Una fotografia fatta senza avere qualcosa da dire è una fotografia vuota, una fotografia senz’anima. Lo sa bene Fabrizio. Le sue, per chi le sa cogliere, sono emozioni sincere, trasparenti e, in quanto tali,  catalizzatrici di altre emozioni.

FULVIO MERLAK

Fabrizio Tempesti – biografia

Fabrizio Tempesti è nato e risiede a Prato. Si avvicina alla fotografia negli anni del liceo (‘68) ma inizia a fotografare con impegno e stampare il bianco e nero nel 1977, anno di iscrizione al Fotoclub Il Bacchino BFI di Prato. Dopo le prime ammissioni arrivano numerosi premi ad importanti concorsi valevoli per la statistica FIAF. E’ animatore di significative attività culturali, direttore del Dipartimento Manifestazioni FIAF e Consigliere Nazionale per 9 anni, attività che gli valgono le onorificenze BFI ed ESFIAP. Nel maggio 2013 gli viene conferita anche quella di IFI (Insigne Fotografo Italiano).

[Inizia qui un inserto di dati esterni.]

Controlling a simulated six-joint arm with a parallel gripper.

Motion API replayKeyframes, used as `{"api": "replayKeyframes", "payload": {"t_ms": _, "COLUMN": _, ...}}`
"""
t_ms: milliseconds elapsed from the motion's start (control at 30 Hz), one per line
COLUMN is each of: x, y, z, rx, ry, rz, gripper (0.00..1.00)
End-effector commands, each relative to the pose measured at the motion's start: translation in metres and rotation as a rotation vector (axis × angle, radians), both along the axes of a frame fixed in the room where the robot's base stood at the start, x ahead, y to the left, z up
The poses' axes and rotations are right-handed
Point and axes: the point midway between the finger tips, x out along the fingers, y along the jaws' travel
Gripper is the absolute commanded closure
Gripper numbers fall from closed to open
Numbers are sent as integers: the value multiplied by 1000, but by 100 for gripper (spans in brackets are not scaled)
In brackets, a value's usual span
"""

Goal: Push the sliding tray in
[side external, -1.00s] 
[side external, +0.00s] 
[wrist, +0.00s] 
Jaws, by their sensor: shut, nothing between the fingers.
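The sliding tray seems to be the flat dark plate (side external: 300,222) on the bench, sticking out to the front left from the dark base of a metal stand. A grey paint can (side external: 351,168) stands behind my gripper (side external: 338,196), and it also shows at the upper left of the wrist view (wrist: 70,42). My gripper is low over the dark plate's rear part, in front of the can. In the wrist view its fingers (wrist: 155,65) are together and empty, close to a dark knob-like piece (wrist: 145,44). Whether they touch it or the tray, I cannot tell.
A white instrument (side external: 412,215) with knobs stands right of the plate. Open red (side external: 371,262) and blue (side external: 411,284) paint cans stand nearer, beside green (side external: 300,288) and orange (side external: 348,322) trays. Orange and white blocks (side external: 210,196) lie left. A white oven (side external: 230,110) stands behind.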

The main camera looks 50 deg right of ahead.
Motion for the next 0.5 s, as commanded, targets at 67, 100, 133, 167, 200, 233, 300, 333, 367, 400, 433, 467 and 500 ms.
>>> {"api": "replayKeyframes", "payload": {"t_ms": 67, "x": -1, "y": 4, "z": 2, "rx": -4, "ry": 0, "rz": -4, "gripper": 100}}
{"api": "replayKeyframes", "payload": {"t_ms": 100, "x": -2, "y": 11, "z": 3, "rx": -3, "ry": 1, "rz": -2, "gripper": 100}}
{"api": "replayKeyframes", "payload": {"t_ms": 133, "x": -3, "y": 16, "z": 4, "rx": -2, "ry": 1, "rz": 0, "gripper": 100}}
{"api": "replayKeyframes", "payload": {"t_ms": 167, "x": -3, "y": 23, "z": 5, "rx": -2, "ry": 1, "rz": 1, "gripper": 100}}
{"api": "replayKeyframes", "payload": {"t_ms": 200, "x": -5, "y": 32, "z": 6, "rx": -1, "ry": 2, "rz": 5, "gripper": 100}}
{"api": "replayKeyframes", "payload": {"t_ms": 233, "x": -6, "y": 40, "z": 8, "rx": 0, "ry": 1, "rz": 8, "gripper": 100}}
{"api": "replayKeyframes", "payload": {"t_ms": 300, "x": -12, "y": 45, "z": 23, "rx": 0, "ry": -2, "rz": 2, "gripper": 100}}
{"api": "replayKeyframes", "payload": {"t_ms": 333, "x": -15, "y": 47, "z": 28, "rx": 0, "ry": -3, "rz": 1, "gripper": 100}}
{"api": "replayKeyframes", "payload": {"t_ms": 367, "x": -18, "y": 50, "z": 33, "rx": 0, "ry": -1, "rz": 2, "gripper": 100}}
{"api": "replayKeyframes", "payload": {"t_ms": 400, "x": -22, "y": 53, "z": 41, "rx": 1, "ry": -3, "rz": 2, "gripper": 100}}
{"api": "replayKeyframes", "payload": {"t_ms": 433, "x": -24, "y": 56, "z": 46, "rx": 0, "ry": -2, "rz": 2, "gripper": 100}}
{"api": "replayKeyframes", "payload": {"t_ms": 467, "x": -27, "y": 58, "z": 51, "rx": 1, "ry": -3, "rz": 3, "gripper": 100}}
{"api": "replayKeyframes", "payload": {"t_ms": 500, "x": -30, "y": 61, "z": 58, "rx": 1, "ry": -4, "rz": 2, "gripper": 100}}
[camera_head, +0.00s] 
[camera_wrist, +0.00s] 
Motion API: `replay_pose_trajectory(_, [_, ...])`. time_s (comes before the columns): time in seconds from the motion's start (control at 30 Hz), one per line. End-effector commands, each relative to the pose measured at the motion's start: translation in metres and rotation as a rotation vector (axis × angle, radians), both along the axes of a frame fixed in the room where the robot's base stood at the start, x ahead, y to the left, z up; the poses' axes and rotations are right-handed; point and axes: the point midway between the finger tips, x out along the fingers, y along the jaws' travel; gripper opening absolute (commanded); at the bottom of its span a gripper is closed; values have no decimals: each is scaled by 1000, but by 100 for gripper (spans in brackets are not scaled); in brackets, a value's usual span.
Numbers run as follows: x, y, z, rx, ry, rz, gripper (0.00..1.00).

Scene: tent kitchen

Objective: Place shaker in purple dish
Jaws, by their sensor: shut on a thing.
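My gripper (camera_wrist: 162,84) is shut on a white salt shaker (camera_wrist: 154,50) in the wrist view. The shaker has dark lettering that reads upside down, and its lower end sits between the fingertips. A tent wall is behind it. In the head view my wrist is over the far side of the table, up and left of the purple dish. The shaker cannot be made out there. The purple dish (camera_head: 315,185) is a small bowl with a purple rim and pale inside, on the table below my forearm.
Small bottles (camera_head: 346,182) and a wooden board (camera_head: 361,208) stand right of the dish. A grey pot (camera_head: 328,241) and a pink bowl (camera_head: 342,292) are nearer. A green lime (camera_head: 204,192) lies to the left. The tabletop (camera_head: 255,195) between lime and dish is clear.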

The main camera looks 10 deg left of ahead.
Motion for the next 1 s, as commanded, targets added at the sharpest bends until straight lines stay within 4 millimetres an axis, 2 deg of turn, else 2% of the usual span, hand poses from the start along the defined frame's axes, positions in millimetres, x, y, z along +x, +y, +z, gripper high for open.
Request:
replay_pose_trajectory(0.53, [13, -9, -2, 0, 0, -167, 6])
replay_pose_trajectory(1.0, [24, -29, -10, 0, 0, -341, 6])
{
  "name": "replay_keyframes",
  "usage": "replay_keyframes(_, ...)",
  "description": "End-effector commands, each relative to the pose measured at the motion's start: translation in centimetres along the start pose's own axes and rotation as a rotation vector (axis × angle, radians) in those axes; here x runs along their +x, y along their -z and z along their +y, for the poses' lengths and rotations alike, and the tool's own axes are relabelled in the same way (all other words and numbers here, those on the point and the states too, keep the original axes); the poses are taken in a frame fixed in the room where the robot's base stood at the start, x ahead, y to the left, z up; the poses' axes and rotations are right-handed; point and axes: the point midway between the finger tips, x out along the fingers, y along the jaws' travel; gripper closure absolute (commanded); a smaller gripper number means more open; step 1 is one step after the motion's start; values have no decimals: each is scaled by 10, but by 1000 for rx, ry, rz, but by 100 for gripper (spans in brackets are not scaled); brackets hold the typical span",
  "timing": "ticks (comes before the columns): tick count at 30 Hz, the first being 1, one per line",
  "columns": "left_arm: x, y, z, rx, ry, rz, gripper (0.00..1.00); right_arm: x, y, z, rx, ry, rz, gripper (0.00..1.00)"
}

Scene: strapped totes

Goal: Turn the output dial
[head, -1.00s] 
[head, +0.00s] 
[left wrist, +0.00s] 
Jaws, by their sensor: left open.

Alcune sue pubblicazioni sono: Reperti Industriali (1982); Prato, Città di Mercanti (1983); I sassi acuti della Calvana (1993); Il tempo dei cento colpi (1996); Storie diverse di gente comune (2014). Ha esposto nelle collettive Un Paese unico, Italia fotografie (Alinari, 1997); Immagini del gusto (FIAF-Slow Food, 2005 e FIAF 2008); 17 marzo 2011, Una giornata Italiana; Casa di guerra (CIFA Bibbiena, fase finale Portfolio Italia 2013); Manichini della Moda (CIFA Bibbiena, fase finale Portfolio Italia 2014, 2° premio ex aequo). Nel 2015 è uno dei dieci Testimonial Samsung per il progetto della FIAF Tanti per Tutti, viaggio nel volontariato italiano e nel 2016 la Federazione Italiana Associazioni Fotografiche lo nomina Autore dell’Anno.